**WHAT THE TASK REQUIRES:** Write out exactly the lines between the line containing "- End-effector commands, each" and the line containing "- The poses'", including both of those lines, and nothing more.

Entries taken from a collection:

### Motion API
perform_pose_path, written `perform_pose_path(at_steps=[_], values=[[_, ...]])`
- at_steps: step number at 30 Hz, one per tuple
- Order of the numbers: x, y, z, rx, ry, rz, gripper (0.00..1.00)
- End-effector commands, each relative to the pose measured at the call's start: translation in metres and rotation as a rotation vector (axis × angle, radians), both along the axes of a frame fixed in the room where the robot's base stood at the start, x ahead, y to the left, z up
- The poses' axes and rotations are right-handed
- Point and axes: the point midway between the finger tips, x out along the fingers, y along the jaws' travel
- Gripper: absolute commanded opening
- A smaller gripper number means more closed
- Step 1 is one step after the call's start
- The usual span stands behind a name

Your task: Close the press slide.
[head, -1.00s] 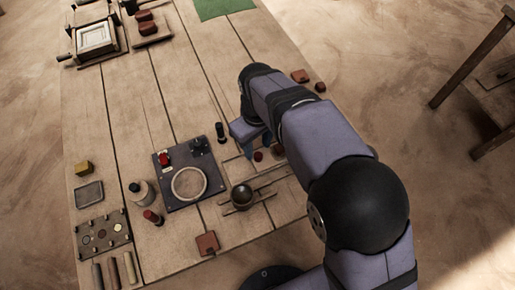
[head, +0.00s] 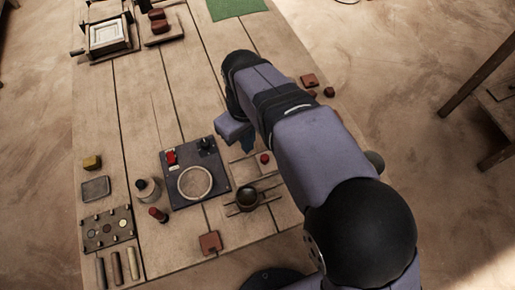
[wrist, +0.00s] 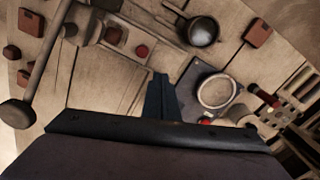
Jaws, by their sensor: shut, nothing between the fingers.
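A low wooden assembly with thin rails and a red knob (head: 264,158) lies beside my gripper, partly hidden by my arm. I take it for the press slide, but cannot tell for certain. In the wrist view the red knob (wrist: 141,50) is at upper left, next to wooden blocks and a long bar with a dark ball end (wrist: 17,112). The ball (head: 374,160) shows behind my arm in the head view. My gripper (head: 247,146) is shut and empty, low over the planks, left of the knob. Its fingers (wrist: 160,92) point toward bare wood in the wrist view.
A dark panel with a round plate (head: 195,182) and red switch lies left of my gripper. A dark bowl on a rack (head: 247,200) is in front. Bottles, a small tray (head: 96,188) and a peg board (head: 106,228) stand further left.

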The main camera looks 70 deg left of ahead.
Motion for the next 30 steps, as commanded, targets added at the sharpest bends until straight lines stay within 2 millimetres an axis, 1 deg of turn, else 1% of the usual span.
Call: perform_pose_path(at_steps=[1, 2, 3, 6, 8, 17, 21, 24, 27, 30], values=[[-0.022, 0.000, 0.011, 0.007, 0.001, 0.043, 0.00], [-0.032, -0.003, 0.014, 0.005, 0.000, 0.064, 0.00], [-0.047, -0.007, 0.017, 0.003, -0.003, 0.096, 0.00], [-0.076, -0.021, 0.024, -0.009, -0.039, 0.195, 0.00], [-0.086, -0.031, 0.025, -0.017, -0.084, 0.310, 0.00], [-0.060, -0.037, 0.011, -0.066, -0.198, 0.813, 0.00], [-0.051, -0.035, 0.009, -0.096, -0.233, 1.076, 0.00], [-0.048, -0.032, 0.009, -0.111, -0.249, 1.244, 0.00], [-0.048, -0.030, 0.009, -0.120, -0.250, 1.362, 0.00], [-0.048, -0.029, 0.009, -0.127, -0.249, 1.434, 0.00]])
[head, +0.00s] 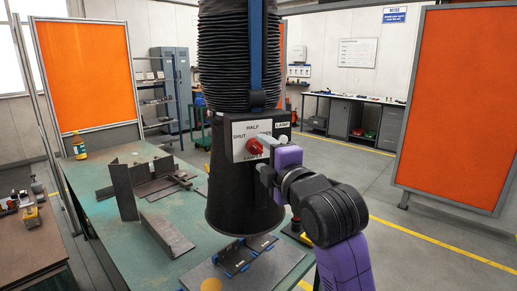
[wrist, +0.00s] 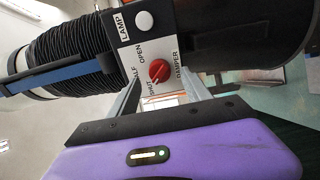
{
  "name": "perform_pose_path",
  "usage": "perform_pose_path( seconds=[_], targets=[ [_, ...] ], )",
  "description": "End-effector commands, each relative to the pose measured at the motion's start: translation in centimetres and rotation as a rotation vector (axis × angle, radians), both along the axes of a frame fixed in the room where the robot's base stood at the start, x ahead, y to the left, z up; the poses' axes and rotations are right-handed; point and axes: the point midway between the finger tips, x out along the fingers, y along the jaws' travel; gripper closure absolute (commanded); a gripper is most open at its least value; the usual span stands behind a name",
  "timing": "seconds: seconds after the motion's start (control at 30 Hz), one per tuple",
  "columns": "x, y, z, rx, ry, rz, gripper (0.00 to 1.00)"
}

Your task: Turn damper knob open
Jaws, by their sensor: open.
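The red damper knob (head: 254,148) sits on a white plate (head: 240,154) marked SHUT, HALF and OPEN, on the dark hood. My gripper (head: 264,160) is in front of the plate at its right side, and its arm reaches in from the lower right. In the wrist view the knob (wrist: 159,70) shows between my open, empty fingers (wrist: 163,84), apparently just beyond their tips. A pale mark on the knob seems to point toward the SHUT label. I cannot tell whether a finger touches the knob.
A lamp switch (wrist: 144,20) sits beside the plate, under the LAMP label. A ribbed black hose (head: 233,60) rises above the hood (head: 240,200). The green bench (head: 150,205) below holds metal angle pieces (head: 160,232). An orange screen (head: 462,90) stands at right.

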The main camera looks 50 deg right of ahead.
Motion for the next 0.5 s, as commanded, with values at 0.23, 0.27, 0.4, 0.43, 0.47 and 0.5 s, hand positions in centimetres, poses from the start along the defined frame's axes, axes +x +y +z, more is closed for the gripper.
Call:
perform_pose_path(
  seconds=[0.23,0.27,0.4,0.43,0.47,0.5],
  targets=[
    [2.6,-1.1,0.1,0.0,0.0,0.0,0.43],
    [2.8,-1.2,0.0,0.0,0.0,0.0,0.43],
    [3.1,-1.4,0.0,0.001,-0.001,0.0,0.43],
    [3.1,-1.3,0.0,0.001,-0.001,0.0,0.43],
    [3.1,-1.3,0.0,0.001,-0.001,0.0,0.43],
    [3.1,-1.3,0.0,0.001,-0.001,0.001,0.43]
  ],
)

**SOLUTION FOR THIS TASK:**
- End-effector commands, each relative to the pose measured at the call's start: translation in metres and rotation as a rotation vector (axis × angle, radians), both along the axes of a frame fixed in the room where the robot's base stood at the start, x ahead, y to the left, z up
- The poses' axes and rotations are right-handed

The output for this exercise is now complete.